— Start of Dataset section —

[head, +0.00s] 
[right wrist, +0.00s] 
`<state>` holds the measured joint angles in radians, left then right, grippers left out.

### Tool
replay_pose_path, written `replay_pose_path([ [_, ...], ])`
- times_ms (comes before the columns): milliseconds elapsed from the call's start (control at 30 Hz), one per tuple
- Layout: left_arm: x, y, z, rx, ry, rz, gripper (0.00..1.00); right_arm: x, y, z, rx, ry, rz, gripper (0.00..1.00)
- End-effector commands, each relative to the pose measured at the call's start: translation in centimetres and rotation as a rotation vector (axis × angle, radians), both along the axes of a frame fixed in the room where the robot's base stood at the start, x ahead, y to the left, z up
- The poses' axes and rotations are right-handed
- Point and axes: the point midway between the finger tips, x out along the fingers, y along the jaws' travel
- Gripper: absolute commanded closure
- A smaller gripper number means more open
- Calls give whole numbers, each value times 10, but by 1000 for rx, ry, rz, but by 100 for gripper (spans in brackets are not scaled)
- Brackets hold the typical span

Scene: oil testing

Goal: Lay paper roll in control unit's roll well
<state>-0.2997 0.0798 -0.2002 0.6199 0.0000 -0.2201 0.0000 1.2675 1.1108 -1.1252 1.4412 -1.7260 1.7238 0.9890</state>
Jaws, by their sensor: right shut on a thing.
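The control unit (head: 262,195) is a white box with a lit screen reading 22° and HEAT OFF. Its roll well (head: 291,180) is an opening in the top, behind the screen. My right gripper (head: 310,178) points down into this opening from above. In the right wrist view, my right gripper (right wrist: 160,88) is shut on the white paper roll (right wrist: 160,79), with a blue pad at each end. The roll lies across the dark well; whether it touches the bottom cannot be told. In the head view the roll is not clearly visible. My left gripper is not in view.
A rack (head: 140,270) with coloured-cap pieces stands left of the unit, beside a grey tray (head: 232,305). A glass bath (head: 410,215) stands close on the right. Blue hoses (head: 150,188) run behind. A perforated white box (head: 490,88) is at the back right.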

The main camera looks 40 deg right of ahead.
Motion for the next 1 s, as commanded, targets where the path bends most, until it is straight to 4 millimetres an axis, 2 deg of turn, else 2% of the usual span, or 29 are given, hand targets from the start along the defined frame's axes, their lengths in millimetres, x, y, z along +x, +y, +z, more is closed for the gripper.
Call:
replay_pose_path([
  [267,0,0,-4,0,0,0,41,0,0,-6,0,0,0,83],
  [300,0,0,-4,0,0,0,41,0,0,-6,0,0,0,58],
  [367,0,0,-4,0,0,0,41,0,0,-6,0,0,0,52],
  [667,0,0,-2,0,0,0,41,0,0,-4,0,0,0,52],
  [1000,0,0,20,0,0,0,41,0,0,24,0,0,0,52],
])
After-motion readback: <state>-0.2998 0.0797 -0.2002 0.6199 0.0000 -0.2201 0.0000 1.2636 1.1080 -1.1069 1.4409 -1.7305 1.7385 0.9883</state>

— End of Dataset section —

■ **Short problem**
Print the material above verbatim, first line through the line containing "- Gripper: absolute commanded closure", both included.

■ **Final result**
[head, +0.00s] 
[right wrist, +0.00s] 
`<state>` holds the measured joint angles in radians, left then right, grippers left out.

### Tool
replay_pose_path, written `replay_pose_path([ [_, ...], ])`
- times_ms (comes before the columns): milliseconds elapsed from the call's start (control at 30 Hz), one per tuple
- Layout: left_arm: x, y, z, rx, ry, rz, gripper (0.00..1.00); right_arm: x, y, z, rx, ry, rz, gripper (0.00..1.00)
- End-effector commands, each relative to the pose measured at the call's start: translation in centimetres and rotation as a rotation vector (axis × angle, radians), both along the axes of a frame fixed in the room where the robot's base stood at the start, x ahead, y to the left, z up
- The poses' axes and rotations are right-handed
- Point and axes: the point midway between the finger tips, x out along the fingers, y along the jaws' travel
- Gripper: absolute commanded closure

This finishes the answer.